Awards are nothing special but in the cinema, they can help you finance projects. I admire people that put their energy in bringing together art and make it available to an audience. Once work is done, I often lose interest in it and move on to the next one. I'd very much like to change that habit, but maybe it is just a part of my process. That is why it is so important to have professionals taking care of the work and make sure that people see it.
Where did you get your imagery from (What, If any, sources did you use)?
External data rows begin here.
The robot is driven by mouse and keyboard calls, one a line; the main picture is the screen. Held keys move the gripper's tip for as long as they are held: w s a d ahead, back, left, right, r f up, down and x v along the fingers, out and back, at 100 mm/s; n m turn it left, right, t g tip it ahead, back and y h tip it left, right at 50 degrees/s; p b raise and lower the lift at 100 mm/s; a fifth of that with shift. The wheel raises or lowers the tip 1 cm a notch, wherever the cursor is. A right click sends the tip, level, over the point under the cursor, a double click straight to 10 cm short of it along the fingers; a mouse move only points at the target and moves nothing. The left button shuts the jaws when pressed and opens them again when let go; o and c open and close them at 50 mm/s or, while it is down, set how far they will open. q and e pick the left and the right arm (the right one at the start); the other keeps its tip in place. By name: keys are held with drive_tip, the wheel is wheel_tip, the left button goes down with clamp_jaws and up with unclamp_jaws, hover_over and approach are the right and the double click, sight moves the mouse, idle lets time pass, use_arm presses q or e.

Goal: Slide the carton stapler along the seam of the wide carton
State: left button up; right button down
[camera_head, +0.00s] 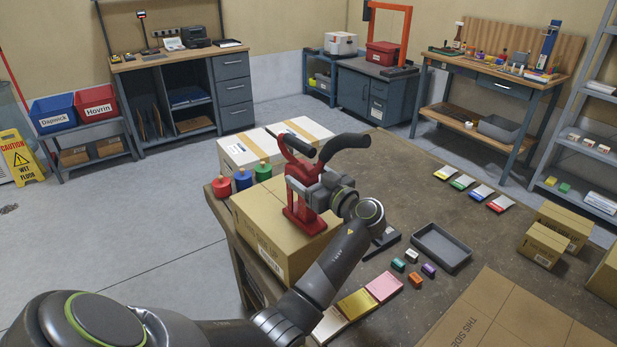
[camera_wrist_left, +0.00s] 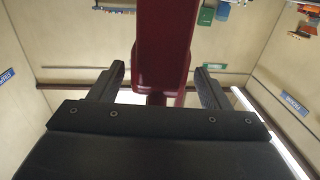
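The red carton stapler (camera_head: 303,219) with black handles stands upright on top of the wide brown carton (camera_head: 262,228), near the carton's right side. The carton is at the table's left end. My left gripper (camera_head: 316,186) is around the stapler's red body, below the handles. In the left wrist view the red stapler body (camera_wrist_left: 163,45) stands between the two dark fingers of my left gripper (camera_wrist_left: 160,88). The arm and gripper hide part of the carton top. My right gripper is not in view.
Red, blue and green small containers (camera_head: 243,180) and white boxes (camera_head: 246,150) stand behind the carton. A grey tray (camera_head: 441,248), small coloured blocks (camera_head: 413,256) and coloured packets (camera_head: 384,287) lie to the right. A flat cardboard sheet (camera_head: 510,318) lies at the front right. The table's middle is mostly clear.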

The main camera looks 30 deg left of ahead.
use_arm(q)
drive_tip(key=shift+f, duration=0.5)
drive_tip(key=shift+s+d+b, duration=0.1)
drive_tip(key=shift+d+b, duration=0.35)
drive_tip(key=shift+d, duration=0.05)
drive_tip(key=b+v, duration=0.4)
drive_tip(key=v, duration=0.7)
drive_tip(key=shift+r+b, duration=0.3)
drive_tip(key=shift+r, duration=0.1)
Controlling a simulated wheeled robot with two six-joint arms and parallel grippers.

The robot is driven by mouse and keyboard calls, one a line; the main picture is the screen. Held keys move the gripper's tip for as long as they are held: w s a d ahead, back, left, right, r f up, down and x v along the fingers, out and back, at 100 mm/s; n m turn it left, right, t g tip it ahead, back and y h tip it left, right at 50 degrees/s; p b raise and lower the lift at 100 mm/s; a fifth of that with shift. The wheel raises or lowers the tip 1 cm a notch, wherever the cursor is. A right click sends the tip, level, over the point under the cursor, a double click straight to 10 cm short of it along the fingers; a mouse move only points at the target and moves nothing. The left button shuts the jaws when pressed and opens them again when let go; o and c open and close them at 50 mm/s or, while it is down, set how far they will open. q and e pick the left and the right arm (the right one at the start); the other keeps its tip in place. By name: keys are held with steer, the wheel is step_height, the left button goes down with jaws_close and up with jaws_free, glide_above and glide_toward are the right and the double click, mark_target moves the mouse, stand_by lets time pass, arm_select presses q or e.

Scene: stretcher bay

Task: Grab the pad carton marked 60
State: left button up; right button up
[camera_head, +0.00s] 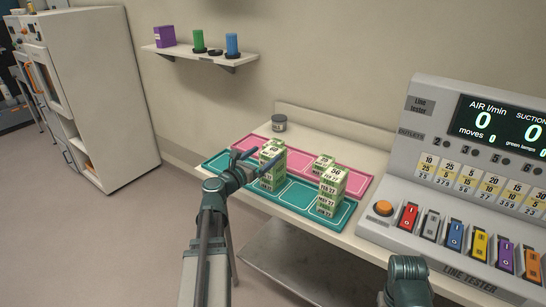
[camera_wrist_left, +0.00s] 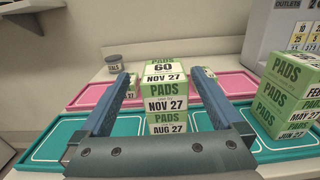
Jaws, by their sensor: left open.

From everywhere and nowhere. I collect all the time. I used to feel very challenged by visiting museums because it made me feel so itchy to create work myself, that I could hardly enjoy the greatness of some works on display. With films, I have this far less. Very few films keep on exciting me. I try not to draw from films when creating own work. That is, of course, impossible, but I still try. Life itself can give you much, but then again you cannot force it and it also takes a lot of energy. Living fully is in itself an art. I cannot do that. I need my energy to create artworks. I also believe that by now my inner image library is well filled and heavily conditioned by my sociocultural upbringing and past. I am aware that it is hard to break out of this defined image library to draw from. I am also Ok with that fact.
What are you working on next?
I am currently working on my first feature film project. It is a psychological thriller and stars Udo Kier, Amber Anderson and Jefferson Hall. The release is planned for 2019.
Do you have any upcoming shows or collaborations?
I will be showing some work at Luxembourg art week in November 2018. I also have an upcoming exhibition planned at the MobART gallery in Luxembourg city in February 2019.